Definitely not. (But IRs can, will, should and do preserve their
contents.) For journal articles, the real digital preservation problem
concerns the publisher's version-of-record. Self-archiving mandates
pertain to the author's-draft.
> [3] Should Gold OA funds be used to enable preservation in institutional
> repositories?
Funds committed to Gold OA should be used any way the university or
research funder that can afford them elects to use them (though does
seem a bit random to spend money designated to pay for publishing in
Gold OA journals instead to preserve articles published in
subscription journals).
But on no account should commitment to fund either Gold OA or digital
preservation of the version-of-record be a condition for mandating
Green OA self-archiving.
> More, including an interview with digital preservation specialist Neal
> Beagrie, here: http://bit.ly/dur5EP
Richard Poynder's Interview is, as always, well worth reading.
Comments follow (linked version is at http://bit.ly/DigPreservVSoa ):
Commentary on Richard Poynder's
"Preserving the Scholarly Record:
Interview with digital preservation specialist Neil Beagrie"
The trouble with universities (or nations) treating digital
preservation (which is a genuine problem, and a genuine
responsibility) as a single generic problem -- covering all the
university's (or nation's) "digital output," whether published or
unpublished, OA or non-OA -- is not only that adding an additional
preservation cost and burden where it is not yet needed (by conflating
Green OA self-archiving mandates with "preservation mandates" and
their funding demands) makes it even harder to get a Green OA
self-archiving mandate adopted at all. But taking an indiscriminate,
scattershot approach to the preservation problem also disserves the
digital preservation agenda itself.
As usual, what is needed is to sort out and understand the actual
contingencies, and then to implement the priorities, clearly and
explicitly, in the requisite causal order. The priorities here are to
focus university (or national) preservation efforts and funds on what
needs to be preserved today. And -- as far as universities' own
institutional repositories (IRs) are concerned -- that does not
include the publisher's official version-of-record for that
university's (or nation's) journal article output. Preserving those
versions-of-record is a matter to be worked out among deposit
libraries and the publishers and institutional subscribers of the
journals in question. Each university's own IR is for providing OA to
its own authors' final, refereed drafts of those articles, in order to
make them accessible to those users worldwide who do not have
subscription access to the version-of-record. The author's draft does
indeed need preservation too, but that's not the same preservation
problem as the problem of preserving the published version-of-record
(nor is it the same document!).
Perhaps one day universal Green OA mandates will cause journal
subscriptions to become unsustainable, because the worldwide users of
journal articles will be fully satisfied with just the author's final
drafts rather than needing the publisher's version-of-record, and
hence journal subscriptions will be cancelled. If and when we ever
reach that point, the version-of-record will no longer be produced by
the publisher, because the authors' drafts will effectively become the
version-of-record. Journal publishers will then convert to Gold OA
publishing, with what remains of the cost of publication paid for by
institutions, per individual article published, out of their windfall
subscription cancellation savings. (Some of those savings can then
also be devoted to digital preservation of the institutional
version-of-record.)
But conflating the (nonexistent) need to pay for this hypothetical
future contingency today (when we still have next to no OA or OA
mandates, and subscriptions are still going strong) with either
universities' (or nations') digital preservation agenda or their OA IR
agenda is not only incoherent but counterproductive.

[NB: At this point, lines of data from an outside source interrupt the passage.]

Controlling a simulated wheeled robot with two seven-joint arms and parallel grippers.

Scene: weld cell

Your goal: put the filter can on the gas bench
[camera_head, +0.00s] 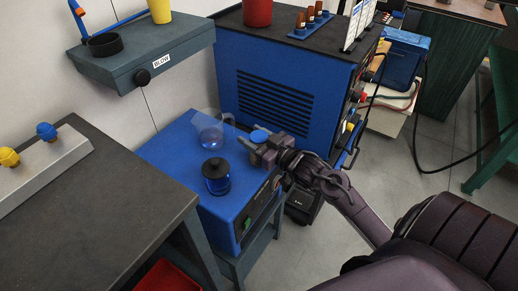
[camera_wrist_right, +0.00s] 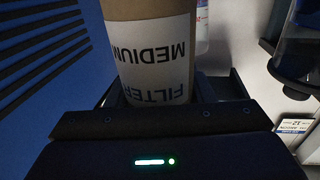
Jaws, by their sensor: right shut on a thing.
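The filter can (camera_wrist_right: 155,55) is a brown cylinder with a white label reading FILTER MEDIUM, upside down in the right wrist view. My right gripper (camera_head: 266,152) is shut on it, above the right part of a blue cabinet top. In the head view a blue round top (camera_head: 260,135) shows at the jaws, probably the can's lid; the gripper hides the rest. I cannot tell whether the can touches the cabinet. A dark bench (camera_head: 90,215) at left, bearing a pale block with yellow and blue knobs, may be the gas bench. My left gripper is not in view.
The blue cabinet (camera_head: 185,155) carries a clear beaker (camera_head: 211,130) and a dark-lidded blue jar (camera_head: 216,177) close to my gripper. A large blue machine (camera_head: 280,85) stands behind. A wall shelf marked BLOW (camera_head: 145,50) hangs upper left. The dark bench's middle is clear.

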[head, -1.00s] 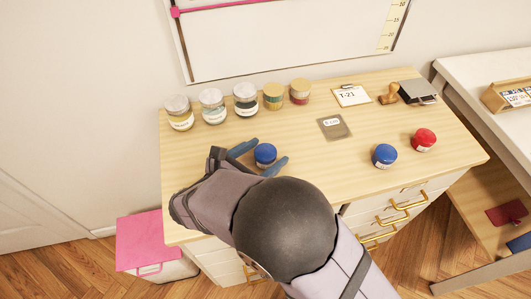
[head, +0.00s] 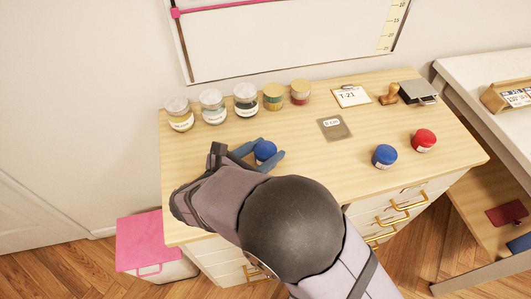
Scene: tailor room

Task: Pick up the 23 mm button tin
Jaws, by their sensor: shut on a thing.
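A round blue tin (head: 265,150) is between the two blue-grey fingers of my gripper (head: 262,157), at the left middle of the wooden dresser top. The gripper is shut on it. I cannot tell whether the tin is clear of the surface. A second blue tin (head: 385,156) and a red tin (head: 424,140) stand apart at the right front of the top. Their labels are too small to read, so I cannot tell which tin is marked 23 mm.
Several jars stand along the back left, including a white-lidded jar (head: 178,113). A grey card (head: 334,128), a clipboard (head: 352,96), a wooden stamp (head: 389,94) and a dark grey box (head: 418,92) lie toward the right.

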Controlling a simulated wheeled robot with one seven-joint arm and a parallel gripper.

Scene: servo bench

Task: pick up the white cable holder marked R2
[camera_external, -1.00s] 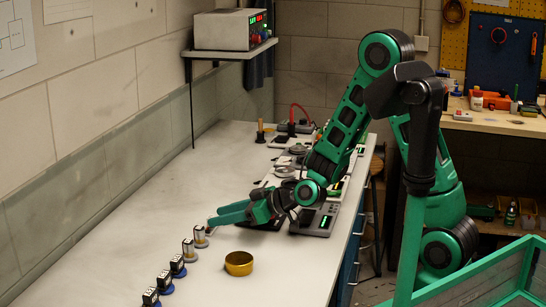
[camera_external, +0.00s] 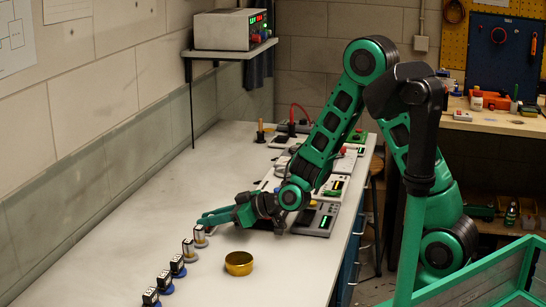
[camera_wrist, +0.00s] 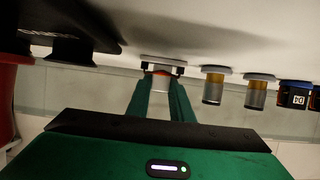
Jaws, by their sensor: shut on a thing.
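My gripper (camera_external: 206,219) reaches left over the bench, low and almost level, with its fingers closed together. In the wrist view my gripper (camera_wrist: 161,80) is shut on a small white holder (camera_wrist: 163,61), seen upside down with its pale base uppermost. Some dark and red parts show between the fingertips. Its label cannot be read, so I cannot confirm R2. In the outside view the fingers hide it. I cannot tell whether it still touches the bench.
Two grey holders (camera_external: 200,237) (camera_external: 188,249) stand beside the fingertips. Several black holders with blue bases (camera_external: 178,267) continue the row toward the front. A brass bowl (camera_external: 239,263) stands right of the row. Instruments (camera_external: 317,219) lie behind the gripper.

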Let's keep the agendas distinct: IRs can archive many different kinds
of content. Let's work to preserve all IR content, of course, but
let's not mistake that IR preservation function for journal article
preservation or OA.
For journal articles, worry about preserving the version-of-record --
and that has nothing to do with what is being deposited in IRs today.
For OA, worry about mandating deposit of the author's version -- and
that has nothing to do with digital preservation of the
version-of-record.
Nor should the need to mandate depositing the author's version be in
any way hamstrung with extra expenses that concern the publish's
version-of-record, or the university's IR, or OA. (Exactly the same
thing is true, mutatis mutandis, at the national preservation level,
insofar as journal articles are concerned: A journal's contents do not
all come from one institution, nor from one nation.)
And, while we're at it, let's also keep university (or national)
funding of Gold OA publishing costs distinct from the Green OA
mandating agenda too. First things first. Needlessly over-reaching
(for Gold OA funds or preservation funds) simply delays getting what
is already fully within universities' (and nations') grasps -- which
is the newfound (but mostly unused) potential to provide OA to the
authors' drafts of all their refereed journal articles by requiring
them to be deposited in their OA IRs (not by reforming journal
publishing, nor by solving the digital preservation problem).